At least 10 Chinese moles are believed to have penetrated Taiwan’s national security units, a retired agent told media yesterday, as Taiwan reels from its worst espionage case in half a century.
The warning came after Taiwan arrested General Lo Hsien-che (羅賢哲) last month on charges of spying for China, which despite warming relations between Taipei and Beijing and growing cross-strait interactions maintains an aggressive espionage posture.
“Some of the suspected Chinese agents have not yet been arrested as the authorities are short of solid evidence against them, even though they have been closely monitored for some time,” the retired agent told the Chinese-language China Times on condition of anonymity.
Others have been left to believe they are safe “for strategic reasons,” he said, implying that they could be used, for example by security forces feeding the agents wrong information in the hope it would be passed on to China.
He said that since Lo had escaped detection by Taiwan’s security forces for nine years before his arrest, his case might just be the tip of an iceberg.

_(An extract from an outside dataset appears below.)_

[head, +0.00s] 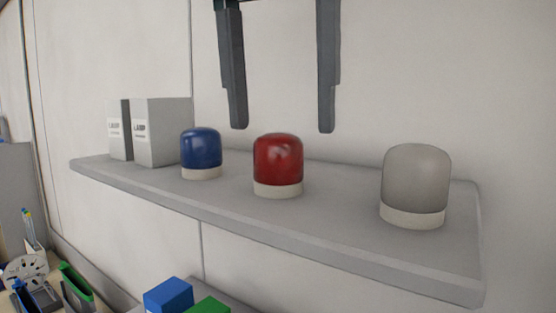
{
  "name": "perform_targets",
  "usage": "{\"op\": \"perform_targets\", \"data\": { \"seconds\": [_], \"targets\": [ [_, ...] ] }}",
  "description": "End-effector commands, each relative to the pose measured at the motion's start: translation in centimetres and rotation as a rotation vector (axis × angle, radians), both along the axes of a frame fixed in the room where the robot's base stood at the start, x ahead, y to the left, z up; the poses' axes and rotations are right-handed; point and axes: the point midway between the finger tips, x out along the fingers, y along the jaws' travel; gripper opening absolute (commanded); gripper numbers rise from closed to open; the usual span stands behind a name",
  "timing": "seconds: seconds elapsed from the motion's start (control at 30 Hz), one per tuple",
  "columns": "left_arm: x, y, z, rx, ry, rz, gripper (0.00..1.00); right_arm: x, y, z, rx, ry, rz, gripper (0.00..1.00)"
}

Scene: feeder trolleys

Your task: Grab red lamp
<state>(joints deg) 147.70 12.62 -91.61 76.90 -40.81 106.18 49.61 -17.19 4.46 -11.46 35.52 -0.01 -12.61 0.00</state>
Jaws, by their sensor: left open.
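The red lamp (278,162) has a rounded red dome on a pale base and stands upright in the middle of a grey wall shelf (340,240). A blue lamp (201,150) stands to its left and a grey lamp (415,183) to its right. My left gripper (283,130) comes down from the top of the view with its two fingers spread apart. The fingertips are above the red lamp in the picture, one to each side of it, with nothing between them. My right gripper is not in view.
Two white boxes marked lamp (163,132) stand at the shelf's left end. A plain wall (90,55) is behind. Below are blue (168,296) and green (207,306) blocks, and a desk with pens and holders at lower left. Gaps separate the lamps.

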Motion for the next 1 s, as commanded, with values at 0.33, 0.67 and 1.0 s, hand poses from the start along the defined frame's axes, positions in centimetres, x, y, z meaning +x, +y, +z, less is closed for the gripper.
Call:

“Many more spies for [China] might have gone undetected. The extent of the infiltration into Taiwan’s government units may be worse than imagined,” he said.
Lo was recruited by China while stationed in Thailand between 2002 and 2005 and was detained late last month.
Addressing political warfare officers and unit heads yesterday, Minister of National Defense Kao Hua-chu (高華柱) said that in the wake of the “leak crisis,” a thorough review of personnel in the ranks was necessary.